There were men of first and third and the score 3-3, when Mike caught third baseman George Brett flat footed with a perfectly timed bunt. There was no possible play, but the ball just went foul, after which he flied out and the Royals went on to win in 10 innings.
Ironically, Schmidt was the goat of this game in the eyes of some observers, who looked at the box score and saw that he had left nine runners on base. They ignored the fact that he did hit a home run, that he hit the ball hard several other times, and that it took a great catch of his line drive by Frank White to retire him the last time.
They also ignored the foul bunt -- and not too many people paid attention when he laid one down the next day too, this time beating it out for a single in another losing cause.
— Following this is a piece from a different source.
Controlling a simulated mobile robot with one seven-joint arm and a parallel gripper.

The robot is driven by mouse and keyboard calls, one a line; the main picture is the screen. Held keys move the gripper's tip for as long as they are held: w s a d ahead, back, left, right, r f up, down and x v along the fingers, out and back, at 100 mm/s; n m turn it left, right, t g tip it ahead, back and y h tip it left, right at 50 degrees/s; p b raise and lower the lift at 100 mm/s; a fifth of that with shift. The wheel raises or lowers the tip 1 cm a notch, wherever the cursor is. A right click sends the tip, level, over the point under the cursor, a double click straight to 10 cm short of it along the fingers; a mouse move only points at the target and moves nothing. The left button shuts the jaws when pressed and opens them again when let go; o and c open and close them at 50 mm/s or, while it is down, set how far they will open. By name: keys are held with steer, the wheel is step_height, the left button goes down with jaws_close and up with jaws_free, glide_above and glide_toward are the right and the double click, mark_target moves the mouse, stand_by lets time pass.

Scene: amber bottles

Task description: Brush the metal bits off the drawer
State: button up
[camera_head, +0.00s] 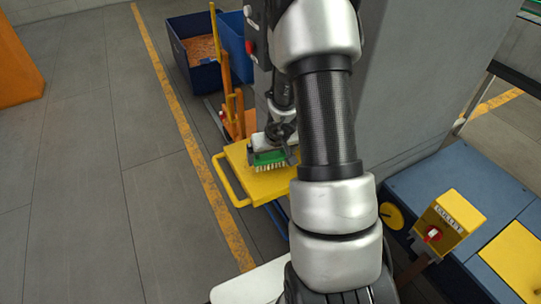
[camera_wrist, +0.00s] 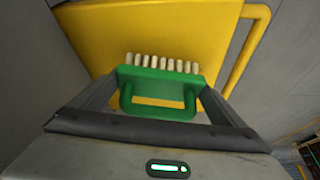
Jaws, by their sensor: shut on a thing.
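The yellow drawer (camera_head: 285,182) with a yellow bar handle (camera_head: 228,182) sticks out from a grey machine, left of my arm in the head view. In the wrist view the drawer (camera_wrist: 110,35) fills the top middle, its handle (camera_wrist: 250,50) at the right. My gripper (camera_head: 270,150) is over the drawer. It is shut on a green brush (camera_wrist: 160,90) with pale bristles pointing at the drawer. The brush also shows in the head view (camera_head: 269,158). I cannot tell whether the bristles touch the surface. No metal bits can be made out.
Dark blue bins (camera_head: 190,58), one with orange-brown contents, stand behind an orange post (camera_head: 228,85). The grey machine body (camera_head: 400,80) rises beside the drawer. A blue bench with a yellow lockout box (camera_head: 450,222) is at the right.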

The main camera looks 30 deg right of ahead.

By Game 5, the threat of a bunt was in the air when Schmidt, who had earlier blasted his second series homer, led off the ninth with his team trailing 3-2. KC Manager Jim Frey moved Brett in a few steps to guard against any more surprises Mike might have in mind in order to get the tying run on base, so the Phillie slugger swung away and hit a smash that just ticked off Brett's glove -- an easy out if he had been playing back, but here a single that started the two-run rally which brought the Phillies home on the verge of their first world championship instead of down 3-2 with their backs to the wall.
At this point even the doubters of old had to notice that Schmidt was hitting .389 with two homers and five RBIs through the first five games, led all players on both teams with six runs scored, and had handled 17 chances flawlessly in the field.
And the old idea that Mike just wasn't one of those players who could rise to the occasion has long since been relegated to the category of ancient myths that have now been exploded.